Re: Introduce Sashiko (agentic review of Linux kernel changes)

From: Sean Christopherson

Date: Thu Apr 02 2026 - 18:59:18 EST


+Venkatesh and Paolo

On Thu, Mar 19, 2026, Roman Gushchin wrote:
> "Lorenzo Stoakes (Oracle)" <ljs@xxxxxxxxxx> writes:
> > On Wed, Mar 18, 2026 at 11:33:22AM -0700, Roman Gushchin wrote:
> >> >> Finally, some subsystems have a good prompts coverage and some don't. It
> >> >> doesn't have to be lengthy documentation (and it might actually be
> >> >> counter-productive), but having a small list of things to look at - some
> >> >> high-level concepts which are hard to grasp from the code, etc. - can
> >> >> help a lot with both bug discovery and false positives.
> >> >
> >> > I guess best contributed to Chris's review-prompts repo right?
> >>
> >> Both works for me now, we'll figure out with Chris how to sync our
> >> prompts. The small problem is that we're using various models, tools and
> >> review protocols and barely can test each other's setup. And it's all
> >> very fragile, so it's not exactly trivial.
> >> But we'll figure out something soon.
> > Yeah, part of the fun I guess :)
> >
> >> In general we need to carefully separate instructions (like which tools
> >> to use, which prompts to load etc) from factual data. Then we can easily
> >> use the factual data with various tooling around.

In an offline conversation, Venkatesh had a very (IMO) insightful observation
regarding the factual data of the prompts: the information is also very useful
documentation for *humans*. And in response to me lamenting about having to
potentially review an external repo, Venkatesh also suggested putting the gory
details about subsystem behavior in the kernel's Documentation/.

To me, that suggestion seems like a no brainer. The existing subject matter
experts are already in place to review and help maintain the documentation, the
documentation can be updated in lockstep with the code, those of us that like
email-based review don't need to change our ways, etc. :-)

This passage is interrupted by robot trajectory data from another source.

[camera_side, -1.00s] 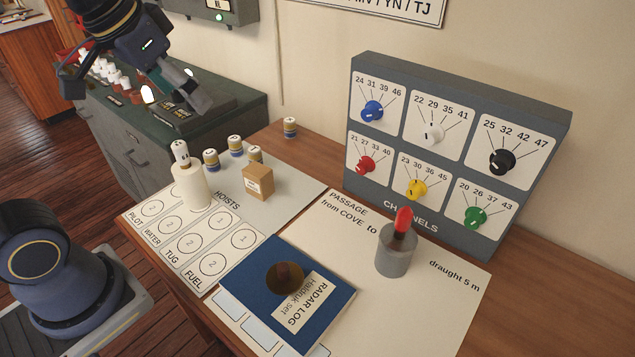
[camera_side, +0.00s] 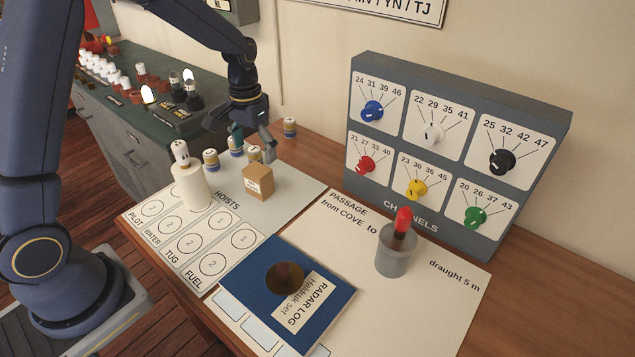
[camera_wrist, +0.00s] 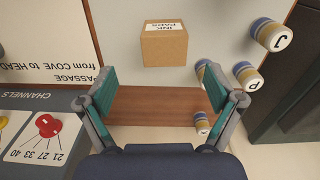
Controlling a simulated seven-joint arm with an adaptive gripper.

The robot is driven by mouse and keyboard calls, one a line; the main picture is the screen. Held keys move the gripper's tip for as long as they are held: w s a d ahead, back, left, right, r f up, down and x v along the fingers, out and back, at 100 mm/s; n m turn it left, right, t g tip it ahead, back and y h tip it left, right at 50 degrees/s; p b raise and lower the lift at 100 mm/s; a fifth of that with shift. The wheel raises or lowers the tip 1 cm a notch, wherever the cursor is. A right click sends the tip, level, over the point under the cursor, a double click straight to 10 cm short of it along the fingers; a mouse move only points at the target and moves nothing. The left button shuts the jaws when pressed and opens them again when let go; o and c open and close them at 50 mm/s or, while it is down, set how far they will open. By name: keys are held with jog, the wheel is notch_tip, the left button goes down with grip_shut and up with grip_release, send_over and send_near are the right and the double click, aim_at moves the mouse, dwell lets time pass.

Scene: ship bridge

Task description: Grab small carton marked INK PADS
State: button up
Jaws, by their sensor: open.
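The small brown carton (camera_side: 258,183) stands on the pale hoists sheet on the desk. In the wrist view the carton (camera_wrist: 164,47) shows a white label reading INK PADS, upside down there, on its top. My gripper (camera_side: 251,147) is open and empty, above the back of the desk, behind the carton and apart from it. In the wrist view my gripper (camera_wrist: 167,93) has its two teal fingers spread wide, with the carton ahead of and between them, not touched. Nothing hides the carton.
Several banded round pieces (camera_side: 211,160) stand close behind and left of the carton; one is near my gripper. A white bottle-like holder (camera_side: 190,186) stands left.

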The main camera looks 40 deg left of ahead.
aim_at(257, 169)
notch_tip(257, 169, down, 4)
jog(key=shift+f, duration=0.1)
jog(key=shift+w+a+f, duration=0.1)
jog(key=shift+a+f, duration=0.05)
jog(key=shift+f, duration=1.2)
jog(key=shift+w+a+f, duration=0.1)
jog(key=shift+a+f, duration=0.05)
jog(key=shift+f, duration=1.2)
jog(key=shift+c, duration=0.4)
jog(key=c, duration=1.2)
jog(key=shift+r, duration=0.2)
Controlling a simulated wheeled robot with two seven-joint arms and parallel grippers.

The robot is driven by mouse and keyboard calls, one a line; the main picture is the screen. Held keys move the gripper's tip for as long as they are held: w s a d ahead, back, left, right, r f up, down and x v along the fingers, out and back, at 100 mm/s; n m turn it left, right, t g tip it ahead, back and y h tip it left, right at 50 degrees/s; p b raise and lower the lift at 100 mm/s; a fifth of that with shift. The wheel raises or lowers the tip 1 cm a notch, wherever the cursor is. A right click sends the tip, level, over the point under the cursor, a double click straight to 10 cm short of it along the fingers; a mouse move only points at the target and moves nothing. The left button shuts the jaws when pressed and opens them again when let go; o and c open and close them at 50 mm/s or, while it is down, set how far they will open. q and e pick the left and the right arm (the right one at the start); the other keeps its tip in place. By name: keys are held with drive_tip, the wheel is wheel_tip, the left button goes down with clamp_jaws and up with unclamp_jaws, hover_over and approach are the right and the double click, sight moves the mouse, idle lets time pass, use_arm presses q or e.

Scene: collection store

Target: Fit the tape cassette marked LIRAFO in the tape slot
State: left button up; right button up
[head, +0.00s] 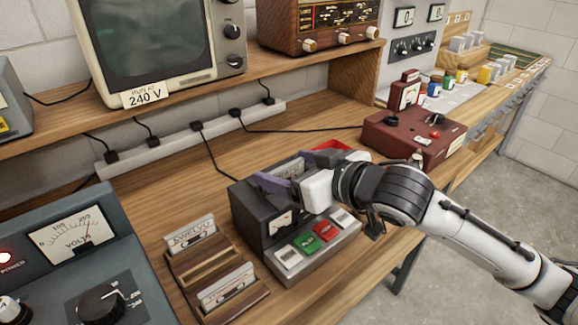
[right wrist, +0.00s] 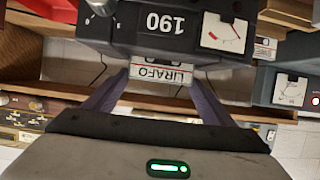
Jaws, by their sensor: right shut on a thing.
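The tape cassette marked LIRAFO (right wrist: 160,73) is between the fingers of my right gripper (right wrist: 157,92), which is shut on it. Its white label shows upside down in the right wrist view. In the head view my right gripper (head: 296,172) is over the top of the dark tape deck (head: 247,222), and the fingers and hand mostly hide the cassette. The deck also shows in the right wrist view (right wrist: 140,40), with a 190 counter and a small meter. The cassette is right at the deck; I cannot tell how far it is in the slot. My left gripper is out of view.
A wooden rack (head: 181,268) left of the deck holds two cassettes, with an empty groove between them. A blue power unit (head: 110,255) stands at front left. A red tray (head: 338,146) and a maroon device (head: 425,145) are behind the gripper. A power strip (head: 150,150) lies along the wall.

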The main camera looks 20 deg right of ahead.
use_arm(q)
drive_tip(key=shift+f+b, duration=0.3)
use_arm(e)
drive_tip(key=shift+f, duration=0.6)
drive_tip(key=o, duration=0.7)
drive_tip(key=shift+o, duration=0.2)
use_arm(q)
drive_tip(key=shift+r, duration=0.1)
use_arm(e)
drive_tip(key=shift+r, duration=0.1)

And irrespective of AI domination, I'd love to have detailed documenation of some
of KVM's gnarlier internals. If AI review is what gets us the staffing/motivation
to write and maintain that documentation, then so be it. It would be a shame if
some of the most comprehensive documentation for the kernel is buried in AI
specific prompts.

Naively, synchronizing from Documentation to model-specific bots doesn't seem
like it'd be a hard problem to solve.